__EXERCISE DIRECTIONS__.
Reproduce each line of the listing exactly.

□ □ □ □

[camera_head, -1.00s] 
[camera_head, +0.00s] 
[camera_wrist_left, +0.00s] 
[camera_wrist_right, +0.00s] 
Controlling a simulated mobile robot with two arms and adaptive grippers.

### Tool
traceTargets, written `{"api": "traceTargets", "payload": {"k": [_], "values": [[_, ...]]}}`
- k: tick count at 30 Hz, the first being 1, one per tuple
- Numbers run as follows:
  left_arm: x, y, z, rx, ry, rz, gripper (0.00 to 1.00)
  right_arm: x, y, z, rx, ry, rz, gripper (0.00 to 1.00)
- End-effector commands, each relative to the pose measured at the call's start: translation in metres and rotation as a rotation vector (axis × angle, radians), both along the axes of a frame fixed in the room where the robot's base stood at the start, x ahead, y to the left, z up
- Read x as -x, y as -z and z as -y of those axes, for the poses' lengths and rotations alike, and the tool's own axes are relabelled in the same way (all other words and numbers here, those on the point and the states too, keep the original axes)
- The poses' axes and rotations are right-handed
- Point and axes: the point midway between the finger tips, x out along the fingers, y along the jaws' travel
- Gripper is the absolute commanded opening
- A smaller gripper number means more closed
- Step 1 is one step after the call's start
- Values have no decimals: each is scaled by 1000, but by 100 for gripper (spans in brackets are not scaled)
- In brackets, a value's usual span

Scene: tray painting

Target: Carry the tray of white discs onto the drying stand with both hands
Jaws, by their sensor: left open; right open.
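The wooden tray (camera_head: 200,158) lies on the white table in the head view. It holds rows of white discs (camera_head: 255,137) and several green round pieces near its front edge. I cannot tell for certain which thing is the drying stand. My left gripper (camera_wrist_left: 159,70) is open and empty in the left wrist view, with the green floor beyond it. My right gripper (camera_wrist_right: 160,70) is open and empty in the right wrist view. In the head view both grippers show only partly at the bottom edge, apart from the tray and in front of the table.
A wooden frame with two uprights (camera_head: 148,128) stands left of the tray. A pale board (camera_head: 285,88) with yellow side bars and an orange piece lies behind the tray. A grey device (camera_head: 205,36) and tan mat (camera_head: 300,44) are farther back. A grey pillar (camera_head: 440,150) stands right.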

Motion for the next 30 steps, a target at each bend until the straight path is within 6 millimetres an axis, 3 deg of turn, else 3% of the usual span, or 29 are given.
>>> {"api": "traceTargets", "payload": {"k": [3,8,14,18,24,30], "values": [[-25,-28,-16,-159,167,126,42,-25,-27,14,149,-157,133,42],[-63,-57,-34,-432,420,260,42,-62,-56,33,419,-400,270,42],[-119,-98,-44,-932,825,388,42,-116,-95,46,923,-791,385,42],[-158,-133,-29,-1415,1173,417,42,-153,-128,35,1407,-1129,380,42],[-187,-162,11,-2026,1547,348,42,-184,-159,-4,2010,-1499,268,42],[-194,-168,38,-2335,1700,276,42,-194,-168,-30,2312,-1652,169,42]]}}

□ □ □ □

__RESPONSE__.
[camera_head, -1.00s] 
[camera_head, +0.00s] 
[camera_wrist_left, +0.00s] 
[camera_wrist_right, +0.00s] 
Controlling a simulated mobile robot with two arms and adaptive grippers.

### Tool
traceTargets, written `{"api": "traceTargets", "payload": {"k": [_], "values": [[_, ...]]}}`
- k: tick count at 30 Hz, the first being 1, one per tuple
- Numbers run as follows:
  left_arm: x, y, z, rx, ry, rz, gripper (0.00 to 1.00)
  right_arm: x, y, z, rx, ry, rz, gripper (0.00 to 1.00)
- End-effector commands, each relative to the pose measured at the call's start: translation in metres and rotation as a rotation vector (axis × angle, radians), both along the axes of a frame fixed in the room where the robot's base stood at the start, x ahead, y to the left, z up
- Read x as -x, y as -z and z as -y of those axes, for the poses' lengths and rotations alike, and the tool's own axes are relabelled in the same way (all other words and numbers here, those on the point and the states too, keep the original axes)
- The poses' axes and rotations are right-handed
- Point and axes: the point midway between the finger tips, x out along the fingers, y along the jaws' travel
- Gripper is the absolute commanded opening
- A smaller gripper number means more closed
- Step 1 is one step after the call's start
- Values have no decimals: each is scaled by 1000, but by 100 for gripper (spans in brackets are not scaled)
- In brackets, a value's usual span

Scene: tray painting

Target: Carry the tray of white discs onto the drying stand with both hands
Jaws, by their sensor: left open; right open.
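The wooden tray (camera_head: 200,158) lies on the white table in the head view. It holds rows of white discs (camera_head: 255,137) and several green round pieces near its front edge. I cannot tell for certain which thing is the drying stand. My left gripper (camera_wrist_left: 159,70) is open and empty in the left wrist view, with the green floor beyond it. My right gripper (camera_wrist_right: 160,70) is open and empty in the right wrist view. In the head view both grippers show only partly at the bottom edge, apart from the tray and in front of the table.
A wooden frame with two uprights (camera_head: 148,128) stands left of the tray. A pale board (camera_head: 285,88) with yellow side bars and an orange piece lies behind the tray. A grey device (camera_head: 205,36) and tan mat (camera_head: 300,44) are farther back. A grey pillar (camera_head: 440,150) stands right.

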Motion for the next 30 steps, a target at each bend until the straight path is within 6 millimetres an axis, 3 deg of turn, else 3% of the usual span, or 29 are given.
>>> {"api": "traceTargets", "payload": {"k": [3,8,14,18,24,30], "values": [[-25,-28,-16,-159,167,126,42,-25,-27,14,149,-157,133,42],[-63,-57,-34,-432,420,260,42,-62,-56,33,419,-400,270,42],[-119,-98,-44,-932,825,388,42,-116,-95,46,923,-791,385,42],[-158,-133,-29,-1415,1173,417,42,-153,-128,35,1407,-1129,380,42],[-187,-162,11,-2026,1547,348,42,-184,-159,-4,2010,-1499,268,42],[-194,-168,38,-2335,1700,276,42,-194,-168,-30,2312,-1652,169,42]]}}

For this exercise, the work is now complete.